Take each line containing "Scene" and report it exactly as written.
++++++++++++++++++++
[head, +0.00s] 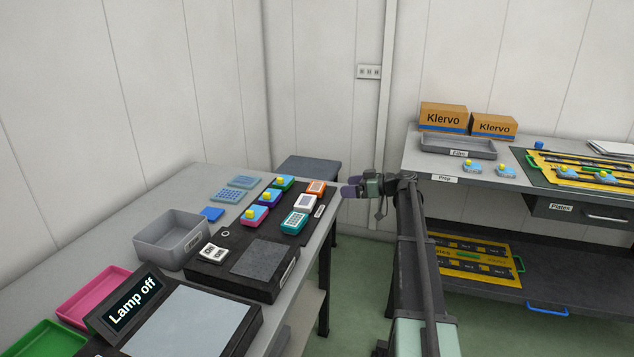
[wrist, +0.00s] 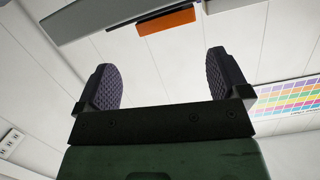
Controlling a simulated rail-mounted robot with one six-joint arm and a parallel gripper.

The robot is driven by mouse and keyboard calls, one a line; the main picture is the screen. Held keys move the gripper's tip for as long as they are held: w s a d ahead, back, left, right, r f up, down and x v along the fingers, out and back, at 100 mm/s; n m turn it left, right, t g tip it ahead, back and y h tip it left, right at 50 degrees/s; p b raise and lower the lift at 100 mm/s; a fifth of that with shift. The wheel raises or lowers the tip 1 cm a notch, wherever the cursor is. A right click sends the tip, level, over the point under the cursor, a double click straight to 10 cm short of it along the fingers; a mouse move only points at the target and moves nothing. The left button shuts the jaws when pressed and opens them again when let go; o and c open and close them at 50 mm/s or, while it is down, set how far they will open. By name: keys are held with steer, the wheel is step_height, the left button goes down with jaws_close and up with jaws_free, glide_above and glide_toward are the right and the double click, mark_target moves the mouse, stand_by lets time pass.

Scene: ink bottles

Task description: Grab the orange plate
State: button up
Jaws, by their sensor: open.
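A small orange-edged plate with a pale gridded top (head: 317,187) lies at the far right end of the black rack on the left table. My gripper (head: 350,190) is right of the rack, beyond the table edge, pointing left, apart from the plates. In the wrist view its two dark ribbed fingers (wrist: 167,75) are spread with nothing between them. An orange bar (wrist: 166,21) shows beyond them on a grey strip; I cannot tell what it is.
A teal gridded plate (head: 295,221) and several blocks with yellow knobs share the rack (head: 265,228). A grey bin (head: 171,240) and the "Lamp off" display (head: 133,304) stand nearer. The right bench (head: 411,163) holds Klervo boxes (head: 444,118). Open floor lies between the tables.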

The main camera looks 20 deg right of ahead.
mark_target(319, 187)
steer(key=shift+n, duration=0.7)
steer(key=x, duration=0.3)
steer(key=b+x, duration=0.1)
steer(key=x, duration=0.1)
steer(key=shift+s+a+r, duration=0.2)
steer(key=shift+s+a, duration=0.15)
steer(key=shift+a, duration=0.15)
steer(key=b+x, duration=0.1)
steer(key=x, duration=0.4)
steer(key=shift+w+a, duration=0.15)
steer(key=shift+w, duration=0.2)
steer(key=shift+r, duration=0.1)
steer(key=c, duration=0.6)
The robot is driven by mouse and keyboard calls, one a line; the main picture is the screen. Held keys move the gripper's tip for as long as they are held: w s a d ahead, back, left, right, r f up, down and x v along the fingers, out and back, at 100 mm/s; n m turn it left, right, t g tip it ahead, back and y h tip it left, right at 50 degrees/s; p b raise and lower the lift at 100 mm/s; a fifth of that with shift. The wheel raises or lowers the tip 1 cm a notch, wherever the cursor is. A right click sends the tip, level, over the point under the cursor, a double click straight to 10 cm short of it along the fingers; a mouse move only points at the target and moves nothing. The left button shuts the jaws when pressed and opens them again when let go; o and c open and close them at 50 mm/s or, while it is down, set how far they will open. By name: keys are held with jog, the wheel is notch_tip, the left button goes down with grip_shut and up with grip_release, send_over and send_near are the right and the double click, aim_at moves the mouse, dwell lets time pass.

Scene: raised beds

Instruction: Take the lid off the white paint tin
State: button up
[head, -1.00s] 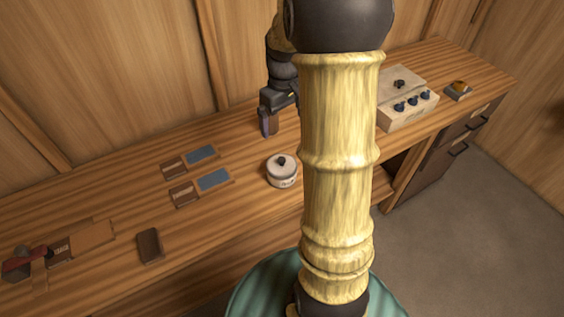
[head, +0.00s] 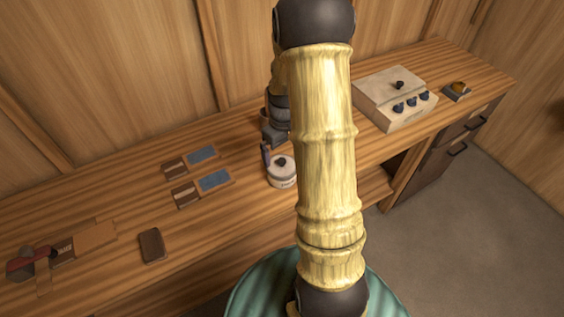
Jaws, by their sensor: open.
++++++++++++++++++++
* Correct result
Scene: ink bottles
Scene: raised beds

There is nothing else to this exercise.